Beveridge & Diamond
 
Related Practices
Related Practices

Cinergy Exonerated on Ten Projects

Beveridge & Diamond, P.C., June 11, 2008

On May 22, 2008, a federal jury found that ten of fourteen projects undertaken by Cinergy Corporation (“Cinergy”) did not trigger New Source Review (NSR).  While the jury rejected Cinergy’s “routine maintenance and repair” (RMRR) defense across the board, it found that the government had not met its burden of proving that the projects resulted in a net emissions increase, when the “demand growth exclusion” was considered. 

The May 22 decision represents the culmination of a longstanding EPA enforcement action, which alleged that a variety of projects over the years triggered NSR, and which generated a variety of published opinions.  In 2006, the government won a significant victory when the court held that Cinergy’s RMRR defense must be based on whether a project was routine for a particular unit, and not on whether it was “prevalent within the industry as a whole.”  United States v. Cinergy Corp., 2006 U.S. Dist. LEXIS 8774, *8-10 (S.D. Ind. 2006) (explaining that the frequency of similar projects within the industry may only be used to inform a “common sense” application of the RMRR factors to a project at a given unit).  Then, in June 2007, the court applied this interpretation and dismissed Cinergy’s RMRR defense on a number of projects.  United States v. Cinergy Corp., 495 F. Supp. 2d 909 (S.D. Ind. 2007).  Later that year, the court granted summary judgment to Cinergy on several projects, finding that the government had not demonstrated a significant emissions increase resulting from the projects at issue.  United States v. Cinergy Corp., 2007 U.S. Dist.

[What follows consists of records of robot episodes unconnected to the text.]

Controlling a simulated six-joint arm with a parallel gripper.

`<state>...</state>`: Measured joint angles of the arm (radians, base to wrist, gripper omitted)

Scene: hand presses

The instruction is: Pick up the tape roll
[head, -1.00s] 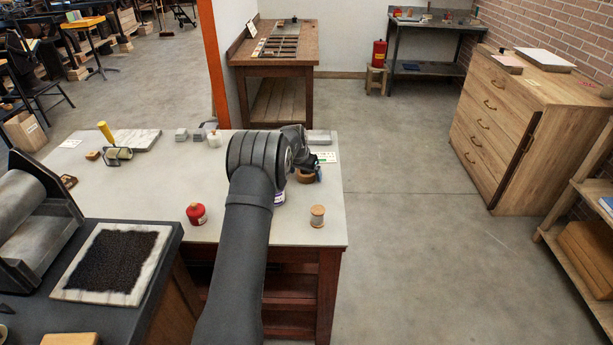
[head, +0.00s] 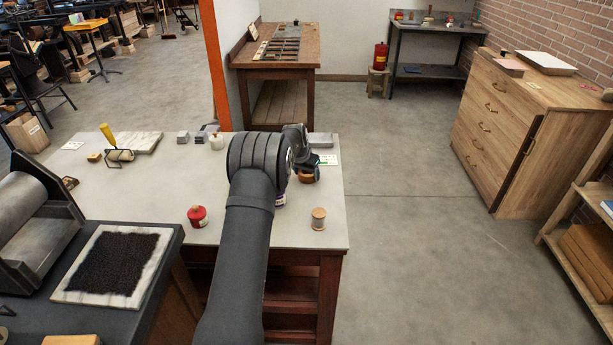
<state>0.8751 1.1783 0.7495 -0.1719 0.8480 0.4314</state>
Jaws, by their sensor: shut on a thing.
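The tape roll (head: 308,178) is a small brown-tan ring near the right edge of the grey-topped table (head: 160,205). My gripper (head: 309,171) is over it, pointing down, and shut on it. The fingertips are small and partly hidden by my wrist. I cannot tell whether the roll is clear of the tabletop.
A red container (head: 197,216) and a thread spool (head: 318,218) stand near the table's front. A purple-labelled item (head: 280,200) is partly behind my arm. A yellow-handled roller (head: 117,150), grey blocks and a white jar (head: 217,141) are at the back. Bare tabletop lies left of my arm.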

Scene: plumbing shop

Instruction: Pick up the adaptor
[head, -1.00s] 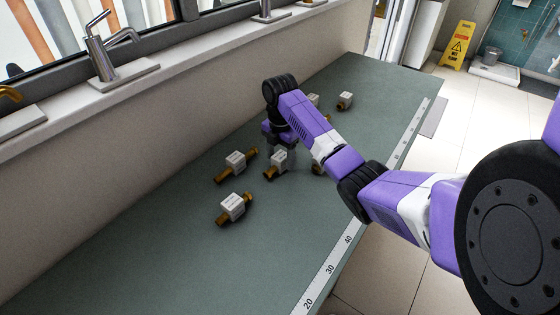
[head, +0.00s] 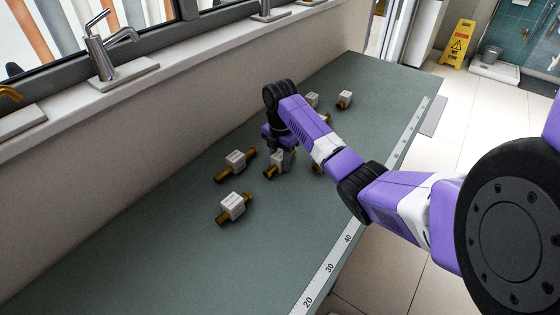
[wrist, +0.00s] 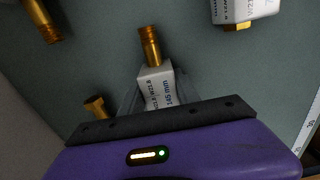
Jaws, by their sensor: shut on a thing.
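The adaptor (wrist: 152,50) is a brass fitting with a white printed label block, lying on the green bench top. In the wrist view its brass end points away from my gripper (wrist: 157,92), which is shut on the white label block. In the head view my gripper (head: 279,158) reaches down over the same adaptor (head: 270,172), its brass end showing at the lower left. The fingers are partly hidden by the gripper body in the wrist view. I cannot tell any gap between the adaptor and the bench.
Similar labelled brass fittings lie close by: one to the left (head: 235,160), one nearer the front (head: 233,207), and others behind my arm, including one at the far end (head: 345,99). A ruler strip (head: 330,267) runs along the bench's right edge. The near bench top is clear.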

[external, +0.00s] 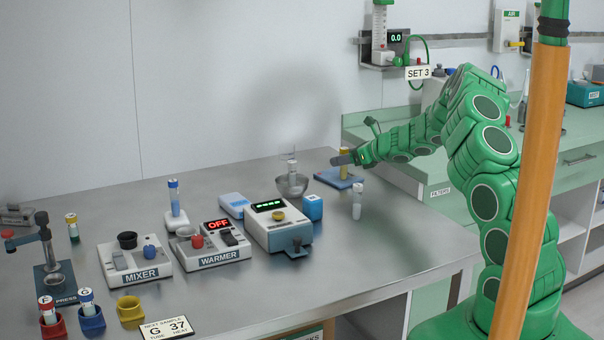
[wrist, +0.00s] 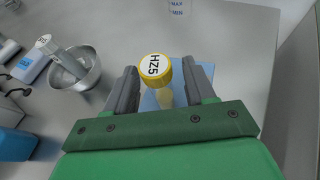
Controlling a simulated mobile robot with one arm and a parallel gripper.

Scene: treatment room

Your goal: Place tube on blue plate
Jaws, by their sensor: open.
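A tube with a yellow cap (external: 343,173) stands upright on the blue plate (external: 326,178) at the back right of the steel table. In the wrist view its cap (wrist: 154,68) reads HZ5, and part of the blue plate (wrist: 149,102) shows below it. My gripper (external: 340,160) is at the height of the tube's upper part. In the wrist view my gripper (wrist: 159,72) is open, with one finger on each side of the tube. The tube's lower end is partly hidden in the wrist view.
A metal bowl (external: 291,186) with a tube-like item in it stands left of the plate. A white-capped tube (external: 357,205) stands in front. A blue cube (external: 312,208), the warmer (external: 212,247) and the mixer (external: 135,263) lie farther left. The table's right side is clear.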

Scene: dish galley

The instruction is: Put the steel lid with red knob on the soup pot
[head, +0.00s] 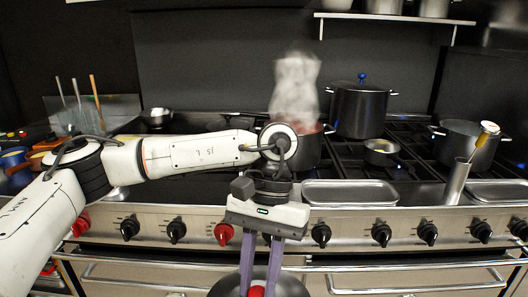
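The steel lid (296,288) is at the bottom edge of the head view, in front of the range, and is partly cut off. Its red knob (257,292) sits between the two purple fingers of my left gripper (257,288), which look closed on it. The fingertips are at the frame's edge. A steaming dark pot (313,152) with a reddish rim or contents stands on the stove behind my left wrist. It looks like the soup pot, carries no lid, and my wrist hides its left part. My right gripper is not in view.
A tall lidded pot (360,112) with a blue knob, a small pan (381,152) and an open pot (462,145) stand on the burners. A shallow tray (350,194) lies along the front. A steel holder (456,182) with a yellow-tipped utensil stands at right.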

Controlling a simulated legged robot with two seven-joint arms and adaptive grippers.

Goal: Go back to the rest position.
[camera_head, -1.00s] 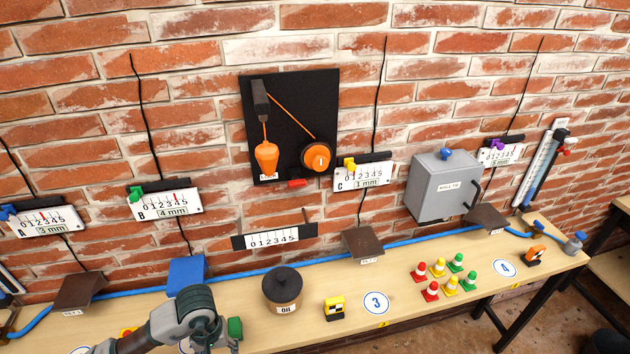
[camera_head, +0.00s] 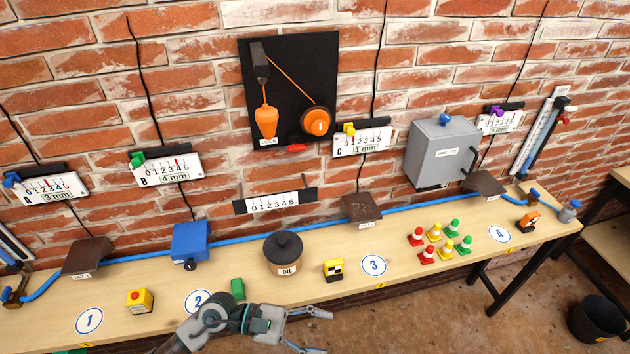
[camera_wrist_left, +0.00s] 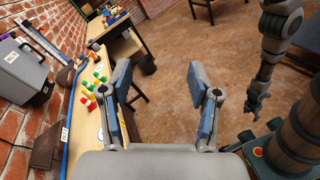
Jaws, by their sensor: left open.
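My left gripper (camera_head: 322,330) reaches past the bench's front edge at the bottom of the head view. Its two fingers are spread with nothing between them. In the left wrist view the same open fingers (camera_wrist_left: 168,85) point out over the brown floor, beside the bench. In the left wrist view what appears to be my right arm hangs at the right, with its gripper (camera_wrist_left: 256,102) low and small; its finger gap is unclear. The right gripper is outside the head view.
The wooden bench (camera_head: 140,332) runs along the brick wall. Near my left arm stand a green block (camera_head: 238,288), a lidded oil pot (camera_head: 283,262) and a yellow-black block (camera_head: 333,269). Small cones (camera_head: 435,233) stand further right. A dark bin (camera_head: 596,318) stands on open floor.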

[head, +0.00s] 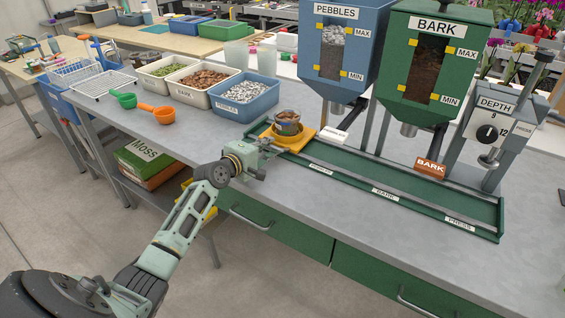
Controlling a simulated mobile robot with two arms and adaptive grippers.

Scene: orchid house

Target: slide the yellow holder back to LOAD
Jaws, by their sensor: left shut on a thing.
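The yellow holder (296,143) sits at the left end of the green track (418,203) on the bench. A clear pot (287,123) with brown contents stands in the holder. My left gripper (266,146) is shut on the holder's near left side; its jaws hide the exact grip spot. Small white labels run along the track's front edge; the holder is left of all that show. No LOAD label can be made out. My right gripper is not in view.
The pebbles hopper (338,45) and bark hopper (430,65) stand behind the track, with the depth press (496,130) at its right end. Tubs of moss, bark and pebbles (243,96) stand left of the holder. An orange scoop (163,114) and green scoop (125,100) lie farther left.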

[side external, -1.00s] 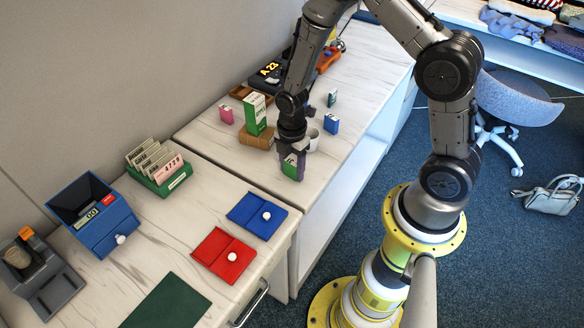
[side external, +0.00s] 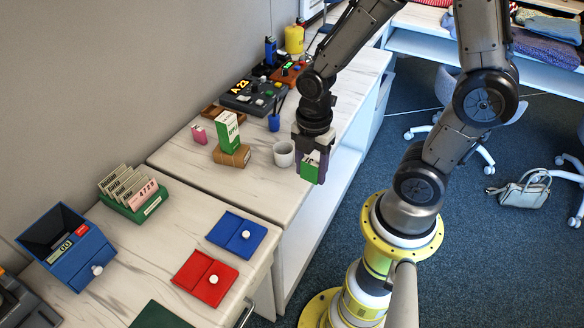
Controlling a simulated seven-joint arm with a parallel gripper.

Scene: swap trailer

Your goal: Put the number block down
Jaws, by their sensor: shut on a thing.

LEXIS 76941 (S.D. Ind. 2007).  The fourteen projects at issue here represent those projects that remained after the court’s prior decisions. 

In light of the court’s prior interpretation of the RMRR exemption, it should not be surprising that the jury rejected Cinergy’s RMRR defense for all six of the projects that the court allowed to proceed to trial.  The types of projects at issue were common within the industry, but infrequently performed at individual units.  Thus, the court’s narrow interpretation of the RMRR exemption rendered the jury’s conclusion all but inevitable.    

Notwithstanding the government’s success on the RMRR issue, the jury nevertheless entered a verdict in favor of Cinergy on ten of the fourteen projects, finding that a reasonable plant owner or operator would not have anticipated a net emissions increase as a result of the projects, taking into consideration any demand growth exclusion.  The remaining four projects all occurred at the Wabash River Station (replacing a front wall radiant superheater; replacing high temperature superheater tubes and upper reheating superheater tubing assemblies; replacing finishing, intermediate, and radiant superheater tubes and upper reheat tube bundles; replacing a boiler pass and heat recovery actions).  For each of these projects, the jury found that Cinergy should have anticipated a significant net emissions increase.